* _The request_:
For each line that holds "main", copy the line out.

* _Raw data_:

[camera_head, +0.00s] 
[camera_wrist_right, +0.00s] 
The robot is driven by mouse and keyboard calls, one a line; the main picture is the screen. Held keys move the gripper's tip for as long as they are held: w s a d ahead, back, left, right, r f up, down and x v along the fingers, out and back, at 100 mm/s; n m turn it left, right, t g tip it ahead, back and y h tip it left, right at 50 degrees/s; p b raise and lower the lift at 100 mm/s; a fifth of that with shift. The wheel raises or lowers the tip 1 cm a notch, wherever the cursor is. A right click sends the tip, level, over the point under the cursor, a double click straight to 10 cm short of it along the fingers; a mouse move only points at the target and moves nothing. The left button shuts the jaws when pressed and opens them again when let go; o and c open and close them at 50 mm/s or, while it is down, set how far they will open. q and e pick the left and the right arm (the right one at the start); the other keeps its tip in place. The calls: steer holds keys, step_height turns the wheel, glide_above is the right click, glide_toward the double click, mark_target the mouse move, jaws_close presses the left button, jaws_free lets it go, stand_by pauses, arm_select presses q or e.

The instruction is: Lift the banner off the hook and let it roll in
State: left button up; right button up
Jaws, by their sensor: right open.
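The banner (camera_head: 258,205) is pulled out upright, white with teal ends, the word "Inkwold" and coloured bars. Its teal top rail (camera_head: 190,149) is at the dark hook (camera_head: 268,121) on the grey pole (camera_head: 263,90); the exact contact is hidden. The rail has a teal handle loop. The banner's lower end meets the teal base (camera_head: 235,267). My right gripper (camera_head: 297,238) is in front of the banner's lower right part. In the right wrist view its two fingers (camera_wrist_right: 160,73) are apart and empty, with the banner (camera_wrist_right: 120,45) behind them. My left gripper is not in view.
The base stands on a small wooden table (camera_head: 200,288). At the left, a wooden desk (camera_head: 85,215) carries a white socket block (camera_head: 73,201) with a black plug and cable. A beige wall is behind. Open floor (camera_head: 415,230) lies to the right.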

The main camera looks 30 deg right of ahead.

* _Reply to the task_:
The robot is driven by mouse and keyboard calls, one a line; the main picture is the screen. Held keys move the gripper's tip for as long as they are held: w s a d ahead, back, left, right, r f up, down and x v along the fingers, out and back, at 100 mm/s; n m turn it left, right, t g tip it ahead, back and y h tip it left, right at 50 degrees/s; p b raise and lower the lift at 100 mm/s; a fifth of that with shift. The wheel raises or lowers the tip 1 cm a notch, wherever the cursor is. A right click sends the tip, level, over the point under the cursor, a double click straight to 10 cm short of it along the fingers; a mouse move only points at the target and moves nothing. The left button shuts the jaws when pressed and opens them again when let go; o and c open and close them at 50 mm/s or, while it is down, set how far they will open. q and e pick the left and the right arm (the right one at the start); the other keeps its tip in place. The calls: steer holds keys, step_height turns the wheel, glide_above is the right click, glide_toward the double click, mark_target the mouse move, jaws_close presses the left button, jaws_free lets it go, stand_by pauses, arm_select presses q or e.
The main camera looks 30 deg right of ahead.

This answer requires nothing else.